Aim of the exercise — Leaving out every picture, retype the lines below from the top through the one that contains "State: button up".

#####

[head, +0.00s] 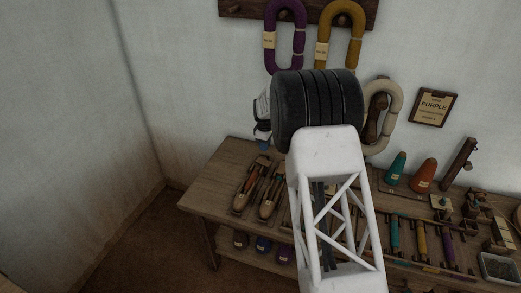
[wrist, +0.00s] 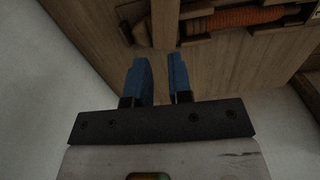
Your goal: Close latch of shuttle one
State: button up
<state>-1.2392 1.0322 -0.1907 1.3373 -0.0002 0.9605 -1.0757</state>
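Two wooden boat shuttles lie side by side at the left end of the wooden bench (head: 212,194): a left shuttle (head: 247,187) and a right shuttle (head: 271,196). I cannot tell which is shuttle one. My gripper (head: 263,136) shows only partly, left of my dark wrist, above the back of the shuttles. In the wrist view, my gripper (wrist: 160,72) has two blue fingers apart with nothing between them. A shuttle with an orange wound bobbin (wrist: 245,18) lies at the top of that view, beyond the fingertips and apart from them. I cannot make out a latch.
Teal (head: 396,168) and orange (head: 423,175) cones stand at the back of the bench. Several bobbins and small boxes fill its right side. Yarn hanks (head: 285,35) hang from a wall rack, and a PURPLE sign (head: 434,106) is on the wall. My arm hides the bench's middle.

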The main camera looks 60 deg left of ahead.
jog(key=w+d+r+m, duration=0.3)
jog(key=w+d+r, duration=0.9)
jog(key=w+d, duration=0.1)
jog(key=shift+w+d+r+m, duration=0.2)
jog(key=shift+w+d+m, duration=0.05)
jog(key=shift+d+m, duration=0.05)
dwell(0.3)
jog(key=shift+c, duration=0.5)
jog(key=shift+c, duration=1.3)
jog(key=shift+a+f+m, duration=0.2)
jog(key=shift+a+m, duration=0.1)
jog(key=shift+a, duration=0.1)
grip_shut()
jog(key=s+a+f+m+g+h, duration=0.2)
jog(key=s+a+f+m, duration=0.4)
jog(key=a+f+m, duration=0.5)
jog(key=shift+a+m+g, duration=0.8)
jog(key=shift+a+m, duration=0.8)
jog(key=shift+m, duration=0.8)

#####

Response to this task —
[head, +0.00s] 
[wrist, +0.00s] 
Your goal: Close latch of shuttle one
State: button up

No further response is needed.